I have very fond and sentimental feelings toward our boys’ bio parents. I love those two boys with all my heart and I’m forever grateful to their parents for the unfortunate and unintentional gift I received from them. I know they loved their boys very much and I hope that they would be pleased with the way we have loved and cared for their children, who are also now our children.
When I was growing up my family always made a big deal out of memorial day and we still do. We all get together and take flowers to the various cemeteries where our loved ones were buried when they passed away. When I was a little girl my mom and dad would tell me stories about my grandparents and aunts and uncles. I loved to ask questions and get to know (and love) my ancestors more. I’ve carried on that tradition and I tell stories about our loved ones to my daughters and now to my sons as well.

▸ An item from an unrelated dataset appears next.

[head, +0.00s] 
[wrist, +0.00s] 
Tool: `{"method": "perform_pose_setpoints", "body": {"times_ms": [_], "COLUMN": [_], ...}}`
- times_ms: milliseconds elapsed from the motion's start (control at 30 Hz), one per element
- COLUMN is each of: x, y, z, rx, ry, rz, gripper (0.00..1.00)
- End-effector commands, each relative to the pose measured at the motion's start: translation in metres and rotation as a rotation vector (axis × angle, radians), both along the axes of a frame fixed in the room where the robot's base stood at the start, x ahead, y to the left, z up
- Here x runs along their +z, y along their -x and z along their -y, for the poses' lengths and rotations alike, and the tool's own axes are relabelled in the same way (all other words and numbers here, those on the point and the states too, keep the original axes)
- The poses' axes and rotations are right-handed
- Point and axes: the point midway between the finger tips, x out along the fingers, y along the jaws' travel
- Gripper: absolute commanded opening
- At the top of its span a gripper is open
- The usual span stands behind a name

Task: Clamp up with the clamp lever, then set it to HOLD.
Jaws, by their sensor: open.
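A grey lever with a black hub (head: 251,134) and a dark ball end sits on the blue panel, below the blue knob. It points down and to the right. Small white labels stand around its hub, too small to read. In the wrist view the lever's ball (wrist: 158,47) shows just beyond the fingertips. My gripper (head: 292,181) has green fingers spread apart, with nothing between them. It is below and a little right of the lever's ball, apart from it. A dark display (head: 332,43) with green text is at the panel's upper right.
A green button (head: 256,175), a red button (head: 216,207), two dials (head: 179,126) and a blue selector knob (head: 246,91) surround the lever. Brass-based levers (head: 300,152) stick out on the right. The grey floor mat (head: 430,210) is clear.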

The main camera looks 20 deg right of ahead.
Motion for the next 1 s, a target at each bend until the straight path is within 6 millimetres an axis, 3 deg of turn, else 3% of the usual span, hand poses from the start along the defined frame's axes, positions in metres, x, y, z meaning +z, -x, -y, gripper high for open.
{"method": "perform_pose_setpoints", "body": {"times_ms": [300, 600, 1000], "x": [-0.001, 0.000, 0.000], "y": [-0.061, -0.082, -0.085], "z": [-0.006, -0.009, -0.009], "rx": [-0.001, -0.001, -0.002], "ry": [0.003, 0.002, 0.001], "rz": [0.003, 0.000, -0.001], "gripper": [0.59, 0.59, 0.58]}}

I guess that’s where I got the idea to make garden stones with the boys’ parents’ names on them. I love to garden, a hobby passed down to me by my daddy. So my garden was a special place to put the stones. Being teenagers and now young men, the boys don’t like to talk about sentimental things very much, but I hope that the garden stones are special to them. I know that they are very special to me and they remind me of the mom and dad that loved those boys (and that those boys loved) before me. The stones are a good conversation piece that I use to talk to my grandchildren and tell them the story of how their daddies came to be our sons, and thereby they became our grandchildren.
True Love is Unconditional & Family is Forever!